No aprendemos. Sabemos, también, que la guerra es un fraude, un engaño que forma parte del problema que pretende resolver y, sabemos, por experiencia que no es la solución. Ninguna intervención militar terminó con los conflictos y todas las intervenciones militares los agravaron y complicaron. Los bombardeos sobre Siria, nadie se engaña, son una respuesta, porque la tragedia te impulsa a la acción y obedece a la necesidad de hacer algo, pero no una solución: los daños colaterales son inmensos; la víctimas inocentes inevitables e incontables; los efectos negativos se prolongarán durante décadas. Y lo que todavía es más evidente: son la perfecta excusa para no tomar otras medidas que serían más efectivas y que no admiten dilación. No hace falta ser un estadista, basta ver los noticieros sobre Libia o Irak para saber qué nos queda esperar en Siria. Lo sabemos, pero no aprendemos.
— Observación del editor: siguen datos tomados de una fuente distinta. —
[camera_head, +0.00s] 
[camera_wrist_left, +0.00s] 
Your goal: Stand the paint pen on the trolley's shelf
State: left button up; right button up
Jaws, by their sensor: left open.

Últimamente todo me parece excesivo y elefantiásico. Por ejemplo, me leo el novelón de Winslow (´El cártel´) y donde en la primera parte no sobraba una línea, aquí le sobran más de un centenar de páginas (lo que no ´añade´, lo que no hace avanzar, sobra). Por ejemplo, me voy al Aragó Cinema (¡suerte!) y me trago el Puro Vicio de Paul Thomas Anderson, 148´de peli a la que le sobran dos horas largas. Digo esto porque quizá el problema esté en mí, pero hace meses que la presencia (omnipresencia) mediática de algunos políticos se me atraganta por hartazgo (mientras echo de menos las opiniones sensatas de otros que desaparecieron antes del combate): coparon los periódicos, coparon los telediarios, coparon las tertulias que se expandieron por la mañana, la tarde y la noche, y ahora copan los programas del pasar el rato o perder el tiempo, el famoseo y el chismorreo. Si la política era esto, si esto es hacer política, me parece excesivo. En lugar de un previsible debate en La Sexta, mejor un Gran Hermano en Telecinco y acabamos de una vez por todas.